Purity of heart is a beatitude hard won. If you have it, it presupposes many battles have been fought within. Purity is a word that comes from the Greek: Katharos. It is a word that means pure, but a purity gained through, and even presupposing, fire and extensive pruning. Heart comes from the Greek: Kardeeah, the spiritual center of things where you think, love, have a sense of purpose, and where character resides. So, the fire must be set to those things – all the things we so easily use more for serving ourselves than for serving God – our thoughts, our attractions, our love of praise and competing for it in the world, human respect – all the best of our heart is covered, alas, in the dross of fallen human nature. We become pure of heart when the dross is slowly and painfully removed by the fire of grace through suffering.
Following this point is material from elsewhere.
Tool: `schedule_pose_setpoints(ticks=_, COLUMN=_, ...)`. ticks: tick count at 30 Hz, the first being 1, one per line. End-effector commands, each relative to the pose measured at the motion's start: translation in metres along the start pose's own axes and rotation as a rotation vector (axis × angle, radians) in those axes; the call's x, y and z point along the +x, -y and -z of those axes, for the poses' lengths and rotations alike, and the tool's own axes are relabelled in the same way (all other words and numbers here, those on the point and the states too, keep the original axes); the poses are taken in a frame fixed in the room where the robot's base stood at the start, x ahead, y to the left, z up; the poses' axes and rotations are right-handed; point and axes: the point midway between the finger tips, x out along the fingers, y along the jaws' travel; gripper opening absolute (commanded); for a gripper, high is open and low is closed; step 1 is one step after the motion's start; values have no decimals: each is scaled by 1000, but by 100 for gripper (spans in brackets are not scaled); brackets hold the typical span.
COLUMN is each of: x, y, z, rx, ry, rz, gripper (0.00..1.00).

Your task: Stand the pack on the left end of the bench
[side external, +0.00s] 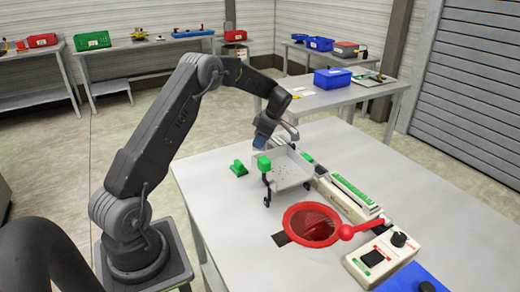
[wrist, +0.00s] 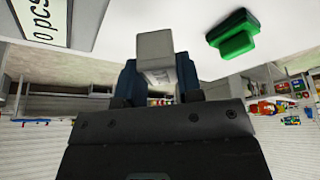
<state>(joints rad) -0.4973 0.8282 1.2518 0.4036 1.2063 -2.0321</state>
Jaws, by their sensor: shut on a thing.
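My gripper (side external: 263,142) is above the far part of the bench (side external: 215,180), by the back edge of a shallow grey tray. In the wrist view its two blue fingers (wrist: 158,78) are shut on a pale grey, box-shaped thing (wrist: 154,50), which appears to be the pack. Its blunt end sticks out past the fingers. In the side view the held pack cannot be made out clearly against the gripper and tray.
A green block (side external: 238,168) lies left of the grey tray (side external: 287,172). Another green block (side external: 263,163) tops a black stand at the tray's corner. A red-rimmed bowl (side external: 311,224), a strip unit (side external: 352,195) and a control box (side external: 382,258) stand nearer. The bench's left side is mostly clear.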

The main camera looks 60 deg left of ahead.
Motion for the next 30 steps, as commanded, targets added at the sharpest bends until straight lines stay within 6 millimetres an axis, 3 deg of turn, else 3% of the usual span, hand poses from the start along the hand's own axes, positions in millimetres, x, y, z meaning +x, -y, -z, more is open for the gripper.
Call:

It is the only way for each of us. What is left when the blaze has died down is a heart that loves God – simply and in all things. No duplicity, no frustrating struggles back and forth between serving  Him and yet catering to the world. The person at the far end of this firing process is quite peaceful, self-possessed, uncomplicated and beautiful. G is such a person. I just happened to meet her later in her process.
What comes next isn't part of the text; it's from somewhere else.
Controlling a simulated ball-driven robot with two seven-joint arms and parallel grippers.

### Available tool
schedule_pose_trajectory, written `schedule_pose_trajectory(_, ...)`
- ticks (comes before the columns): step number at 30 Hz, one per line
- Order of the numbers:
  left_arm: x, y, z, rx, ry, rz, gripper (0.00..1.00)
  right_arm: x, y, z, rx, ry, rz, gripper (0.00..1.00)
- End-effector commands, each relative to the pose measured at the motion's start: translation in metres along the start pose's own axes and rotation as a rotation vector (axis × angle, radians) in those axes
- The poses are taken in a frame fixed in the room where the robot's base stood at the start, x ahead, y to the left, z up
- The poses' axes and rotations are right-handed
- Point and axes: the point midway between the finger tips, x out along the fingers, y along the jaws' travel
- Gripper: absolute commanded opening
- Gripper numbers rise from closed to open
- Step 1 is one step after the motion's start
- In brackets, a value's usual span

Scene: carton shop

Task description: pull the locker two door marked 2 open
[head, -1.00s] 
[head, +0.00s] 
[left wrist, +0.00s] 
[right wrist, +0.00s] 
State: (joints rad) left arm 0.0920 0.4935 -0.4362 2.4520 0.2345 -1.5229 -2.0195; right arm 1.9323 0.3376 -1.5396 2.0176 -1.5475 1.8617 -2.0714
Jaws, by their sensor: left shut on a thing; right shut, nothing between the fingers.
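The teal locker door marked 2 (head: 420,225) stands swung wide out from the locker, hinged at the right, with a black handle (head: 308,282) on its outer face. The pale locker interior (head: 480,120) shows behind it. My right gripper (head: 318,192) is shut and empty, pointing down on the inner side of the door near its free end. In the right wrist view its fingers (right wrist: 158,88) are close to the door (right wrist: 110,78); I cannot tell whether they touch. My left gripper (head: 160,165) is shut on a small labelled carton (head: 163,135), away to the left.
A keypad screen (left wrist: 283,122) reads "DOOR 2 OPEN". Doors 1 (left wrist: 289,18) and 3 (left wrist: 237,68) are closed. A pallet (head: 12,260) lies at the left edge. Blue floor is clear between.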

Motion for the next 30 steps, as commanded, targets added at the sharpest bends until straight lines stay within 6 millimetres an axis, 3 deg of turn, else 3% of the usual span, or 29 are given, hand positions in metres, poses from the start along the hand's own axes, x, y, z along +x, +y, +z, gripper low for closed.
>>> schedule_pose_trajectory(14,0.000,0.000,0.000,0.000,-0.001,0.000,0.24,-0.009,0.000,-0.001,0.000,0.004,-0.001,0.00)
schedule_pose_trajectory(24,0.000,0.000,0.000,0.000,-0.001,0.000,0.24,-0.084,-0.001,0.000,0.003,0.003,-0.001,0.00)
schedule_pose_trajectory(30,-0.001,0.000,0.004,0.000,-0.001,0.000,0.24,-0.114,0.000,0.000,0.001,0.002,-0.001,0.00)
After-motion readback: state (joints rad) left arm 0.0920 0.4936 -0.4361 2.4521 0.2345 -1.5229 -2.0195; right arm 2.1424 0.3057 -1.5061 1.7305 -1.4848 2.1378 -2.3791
As an artist, it is clear to see that her talent belongs completely to God. He is, as a matter of fact, the subject of her paintings. One would think she had always been like this, but once you hear her story, you realize she came to this simplicity after many long and winding roads and so many leaps of absolute faith it astounds me she is still so calm. She has children, a husband, a mortgage. She went to college determined for an engineering degree and found it to be an utterly terrible fit. Suddenly out to sea, she surprisingly opened her heart to the possibility of pursuing the fine art of oil painting without ever having really painted seriously before. She was filled with a strong conviction that God wanted this gift of her, and it carried her. But surely she struggled. With doubts. With other people’s nay saying. Perhaps with others trying to attach themselves to her rising star for selfish reasons of their own. She got married to a man she loved who lost his job. She went through the pain and struggle of childbirth several times and worried along with her husband about where the money was going to come from if she continued to paint. Surely she fought many, many battles with herself not to abandon the art she knew God had asked of her.  The struggles were many and real.

The one obvious thing G seems to have done was to allow God to light her on fire. She had the courage to let the dross be burned away. This is a step many of us are not willing to take – or at least not as radically as she did. But when the fire died down, there was this gentled human being – simple, integrated, in control of herself and with a right understanding of her gifts and her faults shining with the victory bought by suffering. It is a beauty I have witnessed just by being in the same room with her. Purity of heart is what I always see.

The pure of heart are magnificent to behold. Not in any need of protection. They have fought the beast and won. They live now only in the orbit of God.

They live now only in the orbit of God.

Then there is meekness. Meekness is defined as “having the right or the power to do something but refraining for the benefit of someone else.” Jesus was the most meek, of course. Meekness is a choice to refrain in order that a greater good be the outcome. Meekness is not weakness. It is a powerful choice to hold back our own opinions, our words, our reactions to being hurt or maligned, not because we are self-doubting and self-depreciating or afraid of human respect – but because we know who we are before God and we choose to act in love like him. It is not naive to be meek. It is not a virtue that lets people run roughshod all over you because you are too shy to say anything. It chooses always to be calm under fire and to hold its tongue. Try it for about one hour and you will know how very difficult it is to be truly meek – to be silent before injustice or persecution so that love will reign. Having the wisdom to know when to speak up but to speak up quietly and contained. G. had this as well. When ‘armchair artists’ would give her pointers” on her paintings of the saints and Our Lady, even questioning the Theology of them, she just smiled her benign little smile.  She ever and always took no offense. She listened far longer than I ever could without a tart rejoinder, to these obviously lesser intellects and even lesser artists -with an open face and mind. She always said she took away wisdom from each person who commented on her work. I believed her. She never defended herself. The humility and self-restraint this requires are huge.

I think Thomas Aquinas had that kind of meekness when his fellow monks made fun of him. He was integrated and knew himself before God. He had the wisdom to refrain from rebuttal in order to love his brothers and lead them to an understanding beyond their thoughtless and jaded mirth. He probably brought many to God through this quiet, smiling meekness that took their jokes in a good-natured charity. Many saints, of all sorts, acquired this meekness. Francis de Sales was a fiery sort when he started out, but love for God turned him into the meekest and kindest of men. St Margaret Mary, St Bernadette, even St. Paul at the end of his life – all bought the treasure of meekness through long-suffering and humility.

Purity of Heart and meekness. I will now know better than to want to shield and protect those who have them, for they have no need of my protection – they belong to the mightiest of soldiers in the Church militant. The angels will rise up and call them blessed.

And blessed are we all called to be.